Zum Vergleich: Der jüngste Weltklimabericht geht davon aus, dass sich die Erde bis zum Jahr 2100 um durchschnittlich 3,2 Grad erwärmen wird, sollten die bisherigen politischen Maßnahmen fortgesetzt werden.
Nico Wunderling vom Potsdam-Institut für Klimafolgenforschung sagte dem MDR: "Wir sind gerade eher auf dem Weg zu 3 Grad Erwärmung zum Ende des Jahrhunderts und das sind bereits Erwärmungen, die auf jeden Fall verhindert werden müssen." Drei Grad zur Mitte des Jahrhunderts seien ein "relativ pessimistisches Szenario." Er könne es aber nicht ausschließen. "Zu hoffen wäre – und da bin ich ein bisschen optimistischer – dass wir im Jahr 2050 bei um die zwei Grad landen. Das ist bereits Grund genug zur Sorge."

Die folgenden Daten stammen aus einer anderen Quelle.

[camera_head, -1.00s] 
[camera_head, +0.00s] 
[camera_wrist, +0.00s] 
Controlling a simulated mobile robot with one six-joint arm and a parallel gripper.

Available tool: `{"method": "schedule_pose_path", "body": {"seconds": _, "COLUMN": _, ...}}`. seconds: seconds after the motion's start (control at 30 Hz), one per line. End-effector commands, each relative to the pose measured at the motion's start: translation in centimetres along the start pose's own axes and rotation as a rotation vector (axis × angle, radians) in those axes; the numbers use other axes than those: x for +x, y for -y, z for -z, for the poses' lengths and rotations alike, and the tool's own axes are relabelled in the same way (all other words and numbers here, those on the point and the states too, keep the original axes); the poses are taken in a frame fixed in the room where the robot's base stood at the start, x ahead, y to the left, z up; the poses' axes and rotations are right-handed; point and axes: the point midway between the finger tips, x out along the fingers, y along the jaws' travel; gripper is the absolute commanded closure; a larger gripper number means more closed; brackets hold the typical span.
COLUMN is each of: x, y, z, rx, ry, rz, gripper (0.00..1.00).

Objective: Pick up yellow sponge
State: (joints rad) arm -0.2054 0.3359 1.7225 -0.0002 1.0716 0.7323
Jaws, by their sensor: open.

Karsten Haustein vom Institut für Meteorologie in Leipzig hält die Überschreitung von drei Grad bis 2050 für unrealistisch, "da der Temperaturanstieg sich auf deutlich über 0,5 Grad pro Dekade erhöhen müsste, was die derzeitige Tendenz von 0,3 Grad pro Dekade nicht hergibt".
Auch Bjorn Stevens, Direktor der Abteilung Klimaphysik am Max-Planck-Institut für Meteorologie in Hamburg, warnt vor Übertreibungen: "Es gibt keinen wissenschaftlichen Konsens darüber, dass sich die Erwärmung beschleunigt", erklärte er dem MDR. Zwar sei der Zeitraum von Mitte 2023 bis Mitte 2024 hinsichtlich der sprunghaften Temperaturveränderung alarmierend gewesen, aber nicht beispiellos.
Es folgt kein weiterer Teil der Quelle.